Жизнь не берёт нас на поруки.
В один из дней в наш лагерь с вечерним концертом приезжают Борис Галкин и Леонид Филатов, молодые тридцатилетние актеры с Таганки. Поют песни, читают стихи, рассказывают всякие байки. А на следующий день опять на работу, а после в перелесок и вновь несется над костром:
Ангел стоял возле кровати
Как санитар в белом халате.
Август стоял прямо над моргом
Август дышал солнцем и морем
Давно уже нет некоторых из тех, кто сидел тогда вокруг этого костра. Нет нашего гитариста, нет Cаши Тарнашевского, с которым я обнимаюсь на ступенях таверны “Жареные раки”. Но остались воспоминания, от которых теплеет сердце. Долгие годы я думал, что слова из этой песни народные, но недавно обнаружил, что это стихотворение Леонида Филатова, нашего тогдашнего гостя, тоже ушедшего слишком рано.
Я уплывал в белой сирени…
У трубачей губы синели.
Это опять мамина странность,
Я же просил — без оркестрантов.
А над Москвой трубы дымили.
Стыл ипподром в пене и в мыле.
В тысячный раз шел образцово
Детский спектакль у Образцова.
И, притомясь, с летней эстрадки,
Мучали вальс те оркестранты.
Чей это гнев или немилость?
В мире ничто не изменилось
Не могу удержаться, чтобы не дополнить этот твой текст, Андрей, песней недавно покончившего с собой лидера группы Linkin Park Честера Беннингтона — «One More Light». Тема, повод, слова… все подходит, и потом — песня, у тебя ведь тоже песне уделяется особое внимание…
Интересно, что песня эта была написана Честером Беннингтоном в память своего друга — тоже музыканта — Криса Корнелла и исполнена им на похоронах этого последнего.
Смерть самого Честера Беннингтона совпала (совпала?) с датой рождения Корнэлла…
Эх, перевести бы стихи этой песни! Они этого достойны. Но где то вдохновение, что побуждало меня делать это несколько лет назад?
С другой стороны…
Намедни в раздевалке Нового Акрополя столкнулся я с другими слушателями. Все мы, как мокрые курицы, отряхивались после холодного осеннего дождя.

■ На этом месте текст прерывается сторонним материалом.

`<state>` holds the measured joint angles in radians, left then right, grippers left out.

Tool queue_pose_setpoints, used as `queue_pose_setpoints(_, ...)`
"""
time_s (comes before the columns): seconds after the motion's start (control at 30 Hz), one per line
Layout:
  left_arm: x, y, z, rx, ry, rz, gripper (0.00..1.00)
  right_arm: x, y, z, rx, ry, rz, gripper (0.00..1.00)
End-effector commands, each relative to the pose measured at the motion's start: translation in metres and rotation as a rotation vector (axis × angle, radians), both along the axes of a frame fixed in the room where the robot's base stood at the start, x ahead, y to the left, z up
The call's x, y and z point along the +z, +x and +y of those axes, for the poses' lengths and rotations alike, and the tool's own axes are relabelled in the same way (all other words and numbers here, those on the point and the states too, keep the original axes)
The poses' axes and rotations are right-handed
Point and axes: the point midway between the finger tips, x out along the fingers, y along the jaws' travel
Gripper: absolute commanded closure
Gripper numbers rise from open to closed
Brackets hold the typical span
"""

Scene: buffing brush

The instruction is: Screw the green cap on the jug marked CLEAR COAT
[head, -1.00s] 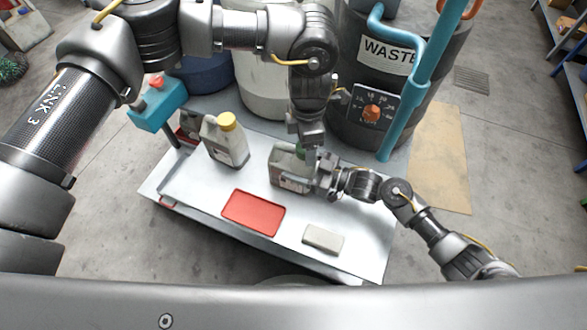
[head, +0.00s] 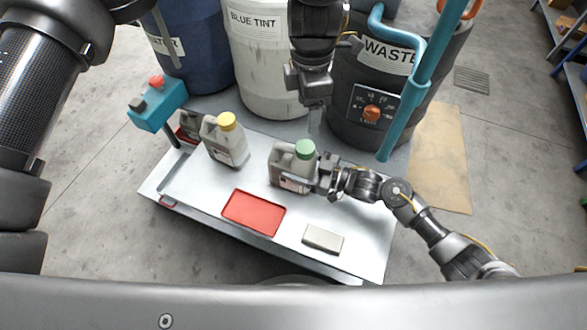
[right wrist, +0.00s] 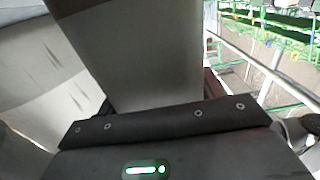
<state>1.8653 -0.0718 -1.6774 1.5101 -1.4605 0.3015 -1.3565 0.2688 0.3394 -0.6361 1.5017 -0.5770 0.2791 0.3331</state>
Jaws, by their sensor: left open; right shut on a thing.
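A grey jug (head: 284,178) stands upright on the metal bench, with its label too small to read. The green cap (head: 305,149) sits on top of it at the neck; I cannot tell how tight it is. My right gripper (head: 318,184) is shut on the jug's right side. In the right wrist view the jug's grey wall (right wrist: 135,60) fills the space ahead of the jaw. My left gripper (head: 314,118) is open and empty, above and behind the green cap, apart from it.
A grey jug with a yellow cap (head: 228,147) stands to the left. A red tray (head: 253,212) and a pale block (head: 323,240) lie at the front of the bench (head: 205,192). Behind stand the BLUE TINT drum (head: 262,70) and the WASTE drum (head: 350,85). A teal box (head: 157,106) rises at the left.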

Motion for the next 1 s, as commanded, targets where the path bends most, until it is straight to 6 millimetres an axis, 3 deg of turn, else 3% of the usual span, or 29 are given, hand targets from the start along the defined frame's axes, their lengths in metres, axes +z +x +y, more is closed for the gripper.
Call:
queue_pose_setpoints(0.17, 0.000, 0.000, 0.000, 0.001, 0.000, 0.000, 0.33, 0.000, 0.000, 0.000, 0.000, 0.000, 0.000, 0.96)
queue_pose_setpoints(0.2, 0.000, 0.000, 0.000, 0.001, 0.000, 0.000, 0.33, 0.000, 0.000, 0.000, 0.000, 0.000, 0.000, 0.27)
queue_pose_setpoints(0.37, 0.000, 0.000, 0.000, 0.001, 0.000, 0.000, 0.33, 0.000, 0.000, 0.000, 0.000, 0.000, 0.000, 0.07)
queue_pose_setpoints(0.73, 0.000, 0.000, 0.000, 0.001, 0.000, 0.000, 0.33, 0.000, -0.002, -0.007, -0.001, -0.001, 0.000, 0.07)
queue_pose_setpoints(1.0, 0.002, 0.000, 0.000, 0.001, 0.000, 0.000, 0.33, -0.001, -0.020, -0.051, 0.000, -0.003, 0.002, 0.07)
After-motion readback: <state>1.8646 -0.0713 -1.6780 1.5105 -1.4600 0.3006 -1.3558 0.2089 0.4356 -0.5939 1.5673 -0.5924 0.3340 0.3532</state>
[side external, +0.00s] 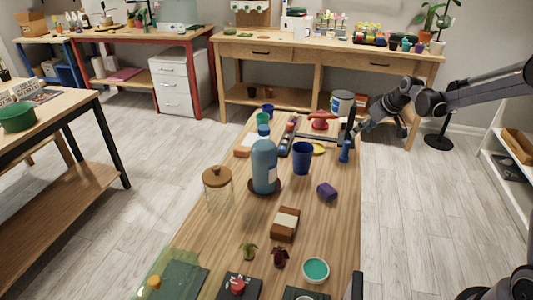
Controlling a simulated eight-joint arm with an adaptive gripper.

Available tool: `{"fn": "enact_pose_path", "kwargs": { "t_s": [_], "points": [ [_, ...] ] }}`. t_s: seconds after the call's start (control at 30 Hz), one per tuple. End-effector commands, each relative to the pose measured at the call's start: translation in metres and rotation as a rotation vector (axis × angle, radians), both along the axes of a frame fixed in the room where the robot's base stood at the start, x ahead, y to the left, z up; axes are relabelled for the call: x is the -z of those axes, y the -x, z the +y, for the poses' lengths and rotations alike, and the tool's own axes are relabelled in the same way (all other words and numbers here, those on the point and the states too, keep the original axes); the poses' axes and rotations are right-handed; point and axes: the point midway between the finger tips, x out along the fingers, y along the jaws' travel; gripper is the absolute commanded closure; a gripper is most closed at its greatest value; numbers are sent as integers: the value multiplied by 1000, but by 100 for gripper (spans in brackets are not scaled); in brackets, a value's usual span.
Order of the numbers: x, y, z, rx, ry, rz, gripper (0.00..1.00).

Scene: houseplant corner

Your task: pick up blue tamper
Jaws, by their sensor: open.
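A blue tamper (344,151) appears to stand upright near the right edge of the long wooden table, towards its far end. A dark upright shape rises just behind it, and I cannot tell whether they are joined. My gripper (366,128) reaches in from the right, beyond the table's right edge. It is open, with its fingers pointing down and left, a little above and right of the tamper. It looks apart from the tamper and empty, though the fingers are small and dark here.
The wooden table (217,233) holds a blue bottle (264,163), a dark blue cup (303,158), a purple block (327,191), a brown-and-white block (285,224) and a teal bowl (316,270). A red object (320,120) stands behind the tamper. Bare wood lies in front of it.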

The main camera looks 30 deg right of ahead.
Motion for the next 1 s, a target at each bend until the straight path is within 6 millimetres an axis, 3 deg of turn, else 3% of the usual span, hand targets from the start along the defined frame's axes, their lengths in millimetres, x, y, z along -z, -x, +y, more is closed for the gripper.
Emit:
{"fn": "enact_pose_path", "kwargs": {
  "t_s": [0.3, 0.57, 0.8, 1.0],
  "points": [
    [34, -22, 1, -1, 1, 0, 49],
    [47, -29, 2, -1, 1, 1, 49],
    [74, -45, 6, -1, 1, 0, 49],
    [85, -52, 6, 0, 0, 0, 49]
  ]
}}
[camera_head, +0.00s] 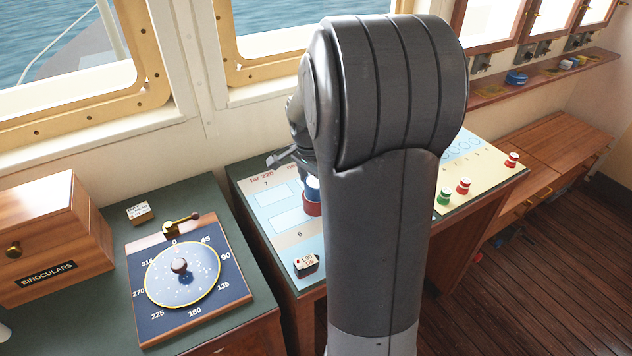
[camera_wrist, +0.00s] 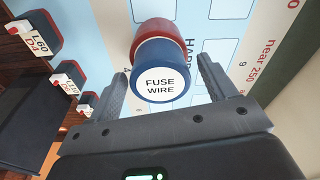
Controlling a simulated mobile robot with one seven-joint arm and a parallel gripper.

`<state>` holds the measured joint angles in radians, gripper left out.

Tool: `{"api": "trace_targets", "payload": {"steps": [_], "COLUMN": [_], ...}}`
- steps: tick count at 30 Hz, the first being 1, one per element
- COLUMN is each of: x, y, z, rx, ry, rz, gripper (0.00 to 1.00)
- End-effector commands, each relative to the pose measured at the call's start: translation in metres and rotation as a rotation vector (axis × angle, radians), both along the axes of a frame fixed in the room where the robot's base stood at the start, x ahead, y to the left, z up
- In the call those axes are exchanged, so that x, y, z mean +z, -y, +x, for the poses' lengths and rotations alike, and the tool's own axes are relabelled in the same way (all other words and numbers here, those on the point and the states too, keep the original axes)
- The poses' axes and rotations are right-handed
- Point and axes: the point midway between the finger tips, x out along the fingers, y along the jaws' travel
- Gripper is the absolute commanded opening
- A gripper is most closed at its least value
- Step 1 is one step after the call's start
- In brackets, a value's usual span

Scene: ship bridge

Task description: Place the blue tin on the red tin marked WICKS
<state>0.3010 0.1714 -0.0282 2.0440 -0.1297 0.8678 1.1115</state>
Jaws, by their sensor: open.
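The blue tin (camera_head: 313,190), its lid marked FUSE WIRE, sits on a red tin (camera_head: 312,208) on the chart at the left of my arm. In the wrist view the blue tin (camera_wrist: 160,82) faces the camera and the red tin (camera_wrist: 155,32) shows behind it. The red tin's marking is hidden, so I cannot read WICKS. My gripper (camera_wrist: 161,68) is open, its fingers on either side of the blue tin in that view, with gaps. In the head view my gripper (camera_head: 282,158) is partly hidden by my arm and seems above and left of the tins.
A dark block with a white label (camera_head: 306,264) lies on the chart's front edge. Red and green spools (camera_head: 463,186) stand on the right side of the desk. A compass-like dial (camera_head: 182,275) and a binoculars box (camera_head: 50,240) are at left.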

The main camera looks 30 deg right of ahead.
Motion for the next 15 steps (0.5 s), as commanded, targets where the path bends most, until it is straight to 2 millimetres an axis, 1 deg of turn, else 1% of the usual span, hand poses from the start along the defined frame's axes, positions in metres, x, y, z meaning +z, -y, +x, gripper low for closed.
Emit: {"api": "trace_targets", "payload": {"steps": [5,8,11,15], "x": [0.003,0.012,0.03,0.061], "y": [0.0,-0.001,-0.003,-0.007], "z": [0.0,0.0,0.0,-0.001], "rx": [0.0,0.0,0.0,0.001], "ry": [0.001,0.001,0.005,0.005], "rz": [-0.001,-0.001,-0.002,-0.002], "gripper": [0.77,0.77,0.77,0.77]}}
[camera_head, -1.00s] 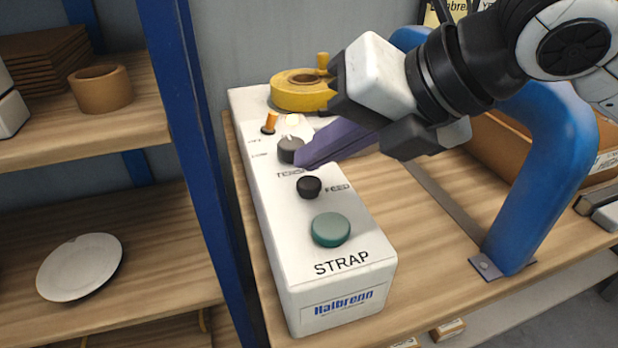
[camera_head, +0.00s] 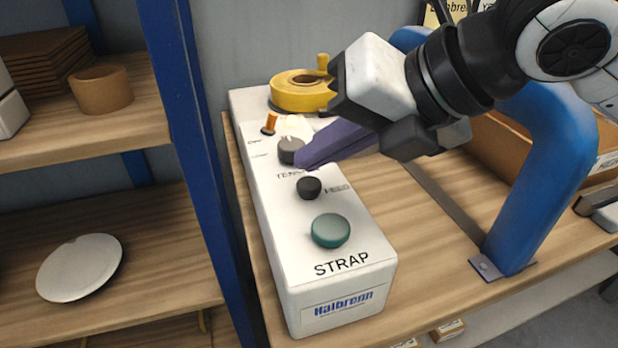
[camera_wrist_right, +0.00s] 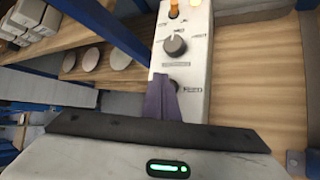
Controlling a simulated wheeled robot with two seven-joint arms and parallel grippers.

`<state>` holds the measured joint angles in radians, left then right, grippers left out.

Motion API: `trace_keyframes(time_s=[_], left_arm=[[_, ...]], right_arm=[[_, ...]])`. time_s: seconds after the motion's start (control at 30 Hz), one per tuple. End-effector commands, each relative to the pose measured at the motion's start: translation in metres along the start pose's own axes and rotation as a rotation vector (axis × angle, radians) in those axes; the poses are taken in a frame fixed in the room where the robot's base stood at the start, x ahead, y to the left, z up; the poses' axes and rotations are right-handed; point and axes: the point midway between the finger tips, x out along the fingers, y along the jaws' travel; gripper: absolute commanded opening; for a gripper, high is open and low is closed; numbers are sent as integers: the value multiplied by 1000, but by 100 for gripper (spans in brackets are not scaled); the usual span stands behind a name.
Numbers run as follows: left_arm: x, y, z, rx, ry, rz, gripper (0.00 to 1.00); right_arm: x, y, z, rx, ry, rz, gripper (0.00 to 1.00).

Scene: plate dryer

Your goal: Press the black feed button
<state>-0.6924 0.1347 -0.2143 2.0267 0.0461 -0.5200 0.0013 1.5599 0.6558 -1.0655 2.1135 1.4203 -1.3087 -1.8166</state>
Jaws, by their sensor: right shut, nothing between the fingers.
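The black feed button (camera_head: 309,188) is a small round knob on the white control box, between the grey dial (camera_head: 291,150) and the large green button (camera_head: 331,230). My right gripper (camera_head: 300,166) is shut and empty, its purple fingertips above the box just behind the black button, beside the grey dial. I cannot tell whether the tips touch the box. In the right wrist view the shut fingers (camera_wrist_right: 162,100) point at the box and partly hide the black button (camera_wrist_right: 173,87). My left gripper is not in view.
The white control box (camera_head: 345,285) stands on a wooden bench. A blue curved frame (camera_head: 545,170) rises on the right. A blue shelf post (camera_head: 205,170) stands close on the left.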

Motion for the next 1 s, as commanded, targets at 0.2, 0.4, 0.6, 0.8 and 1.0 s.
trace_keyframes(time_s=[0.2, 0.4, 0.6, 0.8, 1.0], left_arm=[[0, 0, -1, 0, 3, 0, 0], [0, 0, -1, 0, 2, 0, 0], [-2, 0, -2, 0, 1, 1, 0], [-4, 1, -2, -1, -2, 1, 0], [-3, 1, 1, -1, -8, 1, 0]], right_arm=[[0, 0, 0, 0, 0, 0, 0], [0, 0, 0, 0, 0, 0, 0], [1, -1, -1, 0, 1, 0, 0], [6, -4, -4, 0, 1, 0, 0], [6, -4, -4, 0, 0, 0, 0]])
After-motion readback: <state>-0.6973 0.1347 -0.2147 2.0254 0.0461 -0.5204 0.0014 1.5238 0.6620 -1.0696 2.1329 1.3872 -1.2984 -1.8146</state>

— Б-р-р-р, холодно… Вот вам и осень…
— Это как на это посмотреть, — отозвалась одна из слушетельниц.
— ?
— Я имею в виду, что осень — да, со всеми ее «прелестями», но, с другой стороны, это и начало нового цикла…
— ?
— Ну, то, что Андрей Борисович, на прошлом занятии говорил. Плоды, урожай, хороший — плохой ли, собран. Время работать на новый — сеять… Вот и начинается новой жизни цикл. И этому нельзя не радоваться.
Я, пропустивший прошлое занятие, задумался над этим, и мне не оставалось ничего, как согласиться.
Действительно, семена и зерна идут в землю: да, они умрут, но если не умрут, то, как сказано у Иоанна, останутся одни и погибнут. А если умрут для старой жизни, то воскреснут для новой и принесут новые, многочисленные всходы… Это как у Достоевского в пересказе и парафразе слов и образа из Нового Завета. Как в эпиграфе к Карамазовым и как на его, Федора Михайловича, могиле…
И то верно: что не умрет, то не возродится. И от этой мысли мне стало как-то светлее на душе. И даже радостнее. Глупо, конечно, но это так.
Вот такая она, философия…
Не было бы смерти Корнэлла, не было бы и этой прекрасной песни Беннингтона…
Да, огонек угас, но он дал рождение другому, а вместе с ним — и скольким другим в сердцах тысяч и тысяч людей! В том числе и в моем.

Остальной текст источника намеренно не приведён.